The apparent impersonal use of the third person (interest, interfuit etc.) is a contraction of inter rem est, for something like 'it's within the affair [of]' : the contracted form is thus misleadingly seen to be a part of interesse.

Although other constructions are used, [interest] is primarily followed by a genitive referring to the actual res when necessary, e.g. interest verborum for 'the phrase is interesting'.

[Later expansion] The derivation from inter rem est is given in Dr. Smith's Latin-English Dictionary, at article IV under the heading 'Intersum'. It is not always given in other reference works, but it seems (to me) to be implicit in them as they very often follow Smith quite closely.This is especially so in the following (although it actually preceded Smith).
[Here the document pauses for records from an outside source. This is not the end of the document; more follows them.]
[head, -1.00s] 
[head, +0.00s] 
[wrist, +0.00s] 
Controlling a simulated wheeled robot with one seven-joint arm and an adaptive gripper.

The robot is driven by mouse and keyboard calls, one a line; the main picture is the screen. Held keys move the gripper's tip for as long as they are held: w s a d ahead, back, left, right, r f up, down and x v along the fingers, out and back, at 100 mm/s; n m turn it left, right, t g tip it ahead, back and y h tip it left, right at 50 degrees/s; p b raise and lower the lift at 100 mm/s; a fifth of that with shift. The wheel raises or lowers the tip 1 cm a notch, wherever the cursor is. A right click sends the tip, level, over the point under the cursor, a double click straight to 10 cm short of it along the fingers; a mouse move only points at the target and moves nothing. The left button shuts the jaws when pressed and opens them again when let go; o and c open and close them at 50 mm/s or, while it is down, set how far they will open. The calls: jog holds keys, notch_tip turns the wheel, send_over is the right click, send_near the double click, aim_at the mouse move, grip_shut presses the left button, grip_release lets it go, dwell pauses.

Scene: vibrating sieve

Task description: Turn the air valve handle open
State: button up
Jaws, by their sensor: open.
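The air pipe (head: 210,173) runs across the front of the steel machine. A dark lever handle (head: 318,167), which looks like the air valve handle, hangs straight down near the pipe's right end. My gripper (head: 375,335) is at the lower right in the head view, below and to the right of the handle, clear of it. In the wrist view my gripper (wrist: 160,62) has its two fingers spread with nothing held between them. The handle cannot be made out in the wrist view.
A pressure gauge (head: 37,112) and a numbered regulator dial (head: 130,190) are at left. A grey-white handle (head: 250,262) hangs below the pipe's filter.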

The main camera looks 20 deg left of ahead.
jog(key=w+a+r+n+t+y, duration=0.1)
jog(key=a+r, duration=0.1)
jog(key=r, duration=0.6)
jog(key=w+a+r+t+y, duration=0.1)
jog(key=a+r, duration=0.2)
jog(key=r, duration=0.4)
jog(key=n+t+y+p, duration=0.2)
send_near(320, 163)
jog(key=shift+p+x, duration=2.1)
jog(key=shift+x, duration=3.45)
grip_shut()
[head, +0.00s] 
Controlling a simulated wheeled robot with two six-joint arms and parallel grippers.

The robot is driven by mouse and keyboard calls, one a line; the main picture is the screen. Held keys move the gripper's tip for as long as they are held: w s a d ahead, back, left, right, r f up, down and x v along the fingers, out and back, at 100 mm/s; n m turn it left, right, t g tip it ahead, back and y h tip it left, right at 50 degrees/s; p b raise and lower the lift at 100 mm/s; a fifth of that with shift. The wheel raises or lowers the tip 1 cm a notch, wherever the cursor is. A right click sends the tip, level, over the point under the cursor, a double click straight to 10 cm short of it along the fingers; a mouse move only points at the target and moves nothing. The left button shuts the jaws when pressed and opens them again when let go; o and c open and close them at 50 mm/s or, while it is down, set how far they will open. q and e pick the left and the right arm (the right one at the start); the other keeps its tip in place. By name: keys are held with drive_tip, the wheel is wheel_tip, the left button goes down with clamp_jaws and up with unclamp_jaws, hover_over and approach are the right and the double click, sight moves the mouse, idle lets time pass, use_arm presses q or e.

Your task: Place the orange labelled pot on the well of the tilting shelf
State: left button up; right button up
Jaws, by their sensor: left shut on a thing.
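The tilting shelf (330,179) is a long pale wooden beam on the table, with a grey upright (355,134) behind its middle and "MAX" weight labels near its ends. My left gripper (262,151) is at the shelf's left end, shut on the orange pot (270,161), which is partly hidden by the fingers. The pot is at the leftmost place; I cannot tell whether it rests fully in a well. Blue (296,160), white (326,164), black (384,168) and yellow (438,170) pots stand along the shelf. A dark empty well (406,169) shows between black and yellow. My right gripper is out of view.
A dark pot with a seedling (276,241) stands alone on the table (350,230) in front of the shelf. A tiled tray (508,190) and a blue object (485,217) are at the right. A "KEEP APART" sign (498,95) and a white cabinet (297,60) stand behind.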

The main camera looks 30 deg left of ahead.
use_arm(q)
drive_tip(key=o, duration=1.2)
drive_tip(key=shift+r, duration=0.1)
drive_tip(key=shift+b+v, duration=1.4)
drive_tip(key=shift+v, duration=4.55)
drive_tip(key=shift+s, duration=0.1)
The oldest article I can find on the usages of impersonal [interest] is in the'Copious and critical Latin-English Lexicon' of J.E.Riddle (1841). It also is, I think, the best: it certainly seems that his article on intersum, with its analysis and examples, has formed the basis for everything subsequent that I have looked at, including Smith's (which, like Riddle's, is is based on Freund's earlier work and several others), 'Lewis & Short' and the familiar primers and instructional books (Bradley's Arnold, Hardie, Kennedy, North & Hillard etc.). It does not actually explain the formation (as does Smith — see above) as a contraction from inter rem est, but appears to assume that it is correct.

Under the heading INTER-SUM, Riddle considers in art. IV the impersonal use of interest in a lengthy article with four sub-headings, distinguishing and explaining various uses, with examples from the classical authors, extracted below.
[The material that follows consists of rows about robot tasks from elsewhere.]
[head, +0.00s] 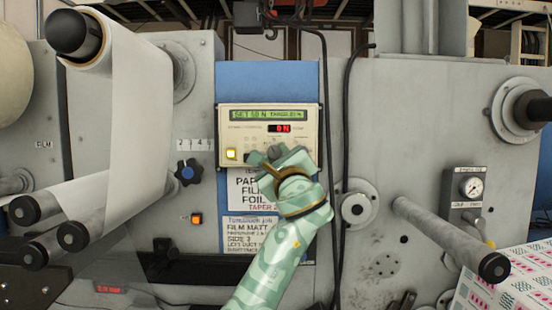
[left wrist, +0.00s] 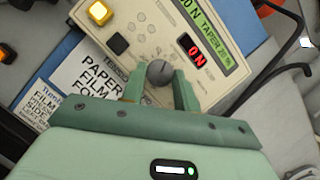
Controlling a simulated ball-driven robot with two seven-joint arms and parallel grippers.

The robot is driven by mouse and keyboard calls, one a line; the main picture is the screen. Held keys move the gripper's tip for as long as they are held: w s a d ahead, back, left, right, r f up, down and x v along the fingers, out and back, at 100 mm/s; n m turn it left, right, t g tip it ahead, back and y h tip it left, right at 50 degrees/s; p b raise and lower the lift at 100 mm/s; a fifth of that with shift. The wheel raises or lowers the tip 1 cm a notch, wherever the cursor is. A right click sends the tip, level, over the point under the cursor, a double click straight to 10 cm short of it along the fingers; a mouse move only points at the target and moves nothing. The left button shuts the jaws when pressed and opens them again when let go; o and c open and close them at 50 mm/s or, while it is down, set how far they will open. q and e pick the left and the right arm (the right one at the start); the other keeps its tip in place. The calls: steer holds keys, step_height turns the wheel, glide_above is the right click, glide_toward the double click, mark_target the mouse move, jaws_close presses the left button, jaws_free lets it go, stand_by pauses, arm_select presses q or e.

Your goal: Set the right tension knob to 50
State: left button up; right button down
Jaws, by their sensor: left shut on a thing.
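The cream tension panel (head: 230,120) is on the blue strip of the machine. Its green display (head: 268,115) shows a set value in N and a taper; I cannot read the set digits surely. The red display (head: 280,129) reads 0 N and also shows in the left wrist view (left wrist: 196,50). A round grey knob (left wrist: 160,72) is at the panel's lower edge. My left gripper (head: 270,157) is at the panel's lower part and hides the knob in the head view. In the left wrist view its fingers (left wrist: 160,82) are shut on the knob, one on each side.
A lit yellow button (head: 231,154) is left of my gripper on the panel. Paper signs (head: 250,222) hang below. A black cable (head: 345,130) runs down on the right.

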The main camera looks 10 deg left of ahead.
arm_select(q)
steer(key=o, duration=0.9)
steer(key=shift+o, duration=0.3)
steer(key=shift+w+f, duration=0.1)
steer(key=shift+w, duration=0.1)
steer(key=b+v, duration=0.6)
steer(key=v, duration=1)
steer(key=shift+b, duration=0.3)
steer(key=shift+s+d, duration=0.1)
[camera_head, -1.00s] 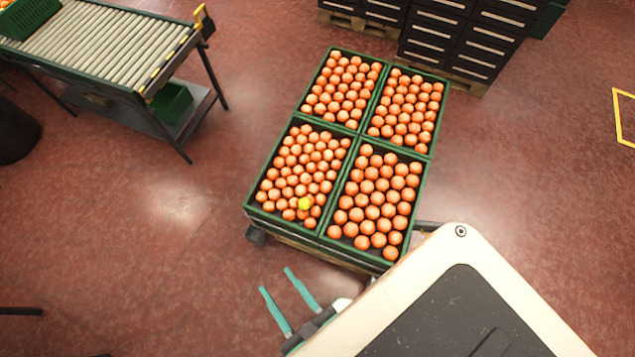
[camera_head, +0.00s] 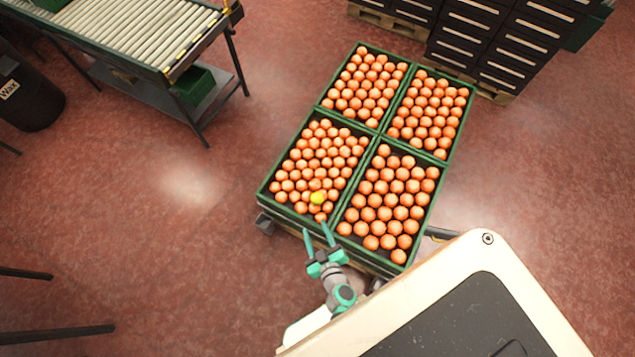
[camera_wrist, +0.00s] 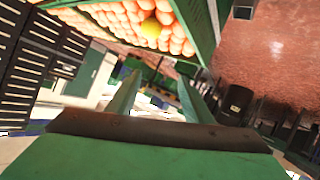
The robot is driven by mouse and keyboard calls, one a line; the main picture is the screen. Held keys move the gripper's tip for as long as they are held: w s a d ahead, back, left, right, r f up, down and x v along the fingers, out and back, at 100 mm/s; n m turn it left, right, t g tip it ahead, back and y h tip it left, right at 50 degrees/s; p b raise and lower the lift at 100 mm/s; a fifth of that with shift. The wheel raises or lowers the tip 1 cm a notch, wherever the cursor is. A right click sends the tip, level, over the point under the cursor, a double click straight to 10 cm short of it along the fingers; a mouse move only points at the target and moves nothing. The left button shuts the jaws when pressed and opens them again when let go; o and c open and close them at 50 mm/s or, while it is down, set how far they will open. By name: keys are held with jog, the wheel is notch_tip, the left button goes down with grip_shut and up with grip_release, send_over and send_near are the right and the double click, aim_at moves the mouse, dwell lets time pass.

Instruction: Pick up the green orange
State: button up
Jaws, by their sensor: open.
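The green orange (camera_head: 318,198) looks yellow-green among the orange ones. It lies near the front edge of the front-left crate (camera_head: 285,211). It also shows in the wrist view as a yellow ball (camera_wrist: 151,28) near the top. My gripper (camera_head: 317,233) is at the front rim of that crate, just in front of the green orange in the head view. Its two teal fingers are apart with nothing between them. In the wrist view the fingers (camera_wrist: 157,92) are spread and apart from the fruit.
Three more crates of oranges adjoin it: back left (camera_head: 332,107), back right (camera_head: 447,152) and front right (camera_head: 423,225). A roller conveyor (camera_head: 150,32) stands at the upper left, and stacked dark crates (camera_head: 480,45) at the back.

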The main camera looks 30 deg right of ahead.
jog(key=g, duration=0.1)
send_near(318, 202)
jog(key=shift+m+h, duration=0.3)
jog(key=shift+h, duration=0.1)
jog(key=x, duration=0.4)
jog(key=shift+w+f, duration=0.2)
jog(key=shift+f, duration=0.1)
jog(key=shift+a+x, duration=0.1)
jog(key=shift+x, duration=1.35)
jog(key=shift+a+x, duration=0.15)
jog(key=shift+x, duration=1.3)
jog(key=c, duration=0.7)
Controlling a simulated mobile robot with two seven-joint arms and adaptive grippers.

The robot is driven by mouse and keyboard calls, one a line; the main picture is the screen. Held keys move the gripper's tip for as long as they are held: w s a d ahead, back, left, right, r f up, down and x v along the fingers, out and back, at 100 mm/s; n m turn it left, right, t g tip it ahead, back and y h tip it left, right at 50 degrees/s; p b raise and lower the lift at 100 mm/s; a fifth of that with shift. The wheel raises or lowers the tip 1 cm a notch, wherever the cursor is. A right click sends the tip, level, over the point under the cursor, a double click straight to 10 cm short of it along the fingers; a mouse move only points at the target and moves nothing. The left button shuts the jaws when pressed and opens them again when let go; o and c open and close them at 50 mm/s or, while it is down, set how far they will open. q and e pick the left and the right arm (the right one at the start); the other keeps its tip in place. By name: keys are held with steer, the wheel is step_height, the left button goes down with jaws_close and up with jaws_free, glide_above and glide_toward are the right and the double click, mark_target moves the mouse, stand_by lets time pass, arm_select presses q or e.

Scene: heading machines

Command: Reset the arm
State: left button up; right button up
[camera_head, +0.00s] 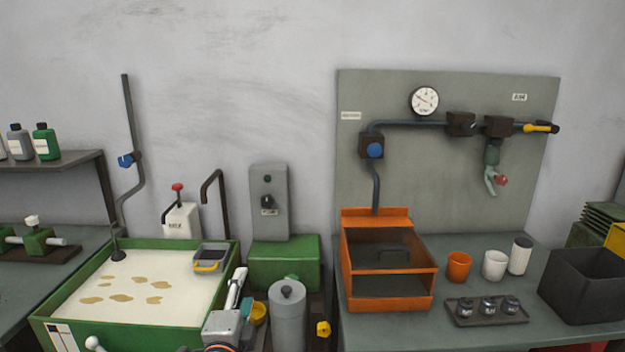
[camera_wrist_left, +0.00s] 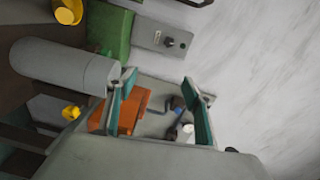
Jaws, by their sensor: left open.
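My left gripper (camera_head: 238,288) is low in the head view, in front of the green tank's right corner and left of the grey cylinder. In the left wrist view its two green-padded fingers (camera_wrist_left: 161,92) stand apart with nothing held between them. The orange box and the pipe panel show in the background through the gap. My right gripper is in neither view.
A green tank (camera_head: 50,315) of pale liquid stands at left. A grey cylinder (camera_head: 287,315) is close to my left gripper. The orange box (camera_head: 390,303), cups (camera_head: 459,267) and a dark bin (camera_head: 580,300) occupy the right bench. A green block (camera_head: 284,262) stands behind.

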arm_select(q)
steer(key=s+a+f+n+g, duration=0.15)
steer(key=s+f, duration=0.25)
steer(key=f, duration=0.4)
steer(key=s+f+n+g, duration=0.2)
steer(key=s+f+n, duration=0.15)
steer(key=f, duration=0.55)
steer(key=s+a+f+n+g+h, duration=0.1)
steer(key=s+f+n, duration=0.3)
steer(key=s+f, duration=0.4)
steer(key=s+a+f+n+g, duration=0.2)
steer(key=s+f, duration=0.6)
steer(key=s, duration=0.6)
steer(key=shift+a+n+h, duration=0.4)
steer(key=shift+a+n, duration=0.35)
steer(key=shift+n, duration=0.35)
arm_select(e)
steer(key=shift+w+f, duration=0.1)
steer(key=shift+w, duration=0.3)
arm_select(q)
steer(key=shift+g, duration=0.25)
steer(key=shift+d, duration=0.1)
(A) With genit. of the person to whom any thing is of importance; but if that person be represented by a pers. pron., the abl. fem. mea, tua, nostra, vestra is sometimes used, or cuja (for cujus) — quoting Cic. Q. Fr. 2, 4, followed by a series of illustrations. [followed by] Instead of a person to whom the thing itself is of importance to any one may be added by the preposition ad : interest ad laudem civitatis, Cic. N. D. 1, 4 —ad properationem meam quiddam interest non te exspectare.

(B) The degree how much any thing is of importance is also expressed by neuter adjectives : multum interest, te venire, Cic. Fam. 12, 9; . . . . —ad disciplinam militiae plurimum intererat, militem insuescere, Liv. :—quid illius interest, ubi sis? What does it matter to him? — or by an adv., as, maxime, quantopere : quantopere intersit, opprimi Dolabellam. — By a genitive of value : illud magna mei interest, ut te videam, it is of importance or consequence to me, Cic. Att. 11, 22 [. . . . further examples].
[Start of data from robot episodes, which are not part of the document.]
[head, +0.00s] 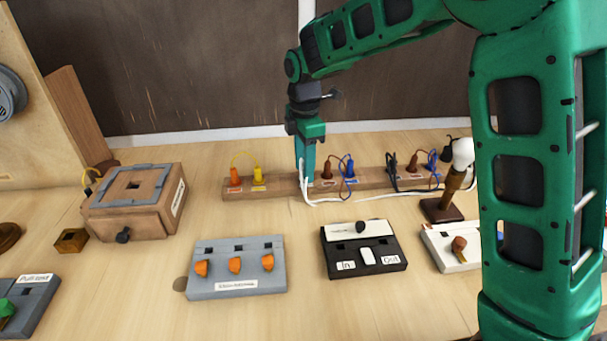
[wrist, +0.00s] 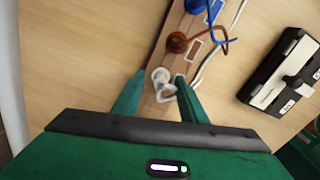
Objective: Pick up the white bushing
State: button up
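The white bushing (wrist: 160,77) shows in the wrist view on the wooden strip (wrist: 167,58), next to a brown plug (wrist: 177,42). My gripper (wrist: 160,78) points at it with its two green fingers apart, one to each side of the bushing. I cannot tell whether the right finger touches it. In the head view my gripper (head: 305,178) hangs down over the strip, between the yellow plug and the brown plug. It hides most of the bushing there.
A white cable (head: 345,200) runs along the strip's front. Orange (head: 235,177), yellow (head: 258,174), brown (head: 327,171) and blue (head: 349,165) plugs stand close by. A wooden box (head: 135,208), a grey switch panel (head: 237,283) and a black switch panel (head: 361,267) lie nearer.

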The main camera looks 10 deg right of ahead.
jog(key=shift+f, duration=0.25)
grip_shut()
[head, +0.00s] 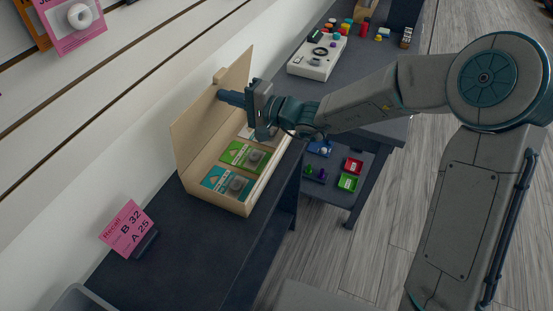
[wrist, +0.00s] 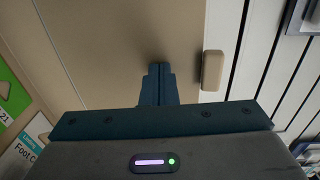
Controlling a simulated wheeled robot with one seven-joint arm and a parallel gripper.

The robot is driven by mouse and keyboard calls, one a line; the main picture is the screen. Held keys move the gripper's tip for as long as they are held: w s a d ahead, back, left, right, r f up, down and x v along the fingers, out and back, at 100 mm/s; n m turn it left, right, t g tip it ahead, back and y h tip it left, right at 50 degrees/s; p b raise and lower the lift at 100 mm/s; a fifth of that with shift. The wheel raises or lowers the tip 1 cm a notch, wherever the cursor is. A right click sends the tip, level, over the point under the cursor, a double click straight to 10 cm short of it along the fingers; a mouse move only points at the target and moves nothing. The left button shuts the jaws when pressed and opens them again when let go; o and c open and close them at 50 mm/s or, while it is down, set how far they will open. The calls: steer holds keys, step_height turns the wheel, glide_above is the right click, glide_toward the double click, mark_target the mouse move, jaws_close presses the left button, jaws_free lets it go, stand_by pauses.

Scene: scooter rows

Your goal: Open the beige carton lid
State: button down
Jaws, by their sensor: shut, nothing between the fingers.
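The beige carton (head: 246,208) stands on the dark table against the white slatted wall. Its lid (head: 195,133) is raised, standing about upright along the wall side. Green and teal packets with grey round parts show inside the carton. My gripper (head: 221,96) reaches over the carton, its fingers pointing at the inner face of the lid. In the wrist view, the shut, empty fingertips (wrist: 158,72) are at or very near the lid's surface (wrist: 110,45); I cannot tell if they touch. The lid's small beige tab (wrist: 212,70) shows to their right.
A pink sign (head: 127,228) stands on the table in front of the carton. A white device (head: 317,56) and small coloured items lie on the table beyond. A lower shelf holds red and green trays (head: 348,182).

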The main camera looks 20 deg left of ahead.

(C) The matter which is of importance may be expressed by an inf. or acc. and inf., or by a final or interrogative clause, introduced by ut or ne, or by an interrogative particle [followed by examples including:] quantum salutis communis intersit, duos consules esse, Cic. Mur. 2 — vestra interest, ne imperatorem pessimi faciant, Tac. —Seldom by a subst. : in Epirum statui me conferre, non quo mea interesset loci natura, Cic. Att. 3, 19, 1. — more frequently by the neuter pronoun :vestra hoc maxime interest, it concerns you most, itis your affair more than any one's else, Cic. Sull. 28.

(D) Non tam interest, quo animo, Caec. in Cic. Fam.6, 7.

This should at least satisfy the concerns expressed in comments made before this addition was in place.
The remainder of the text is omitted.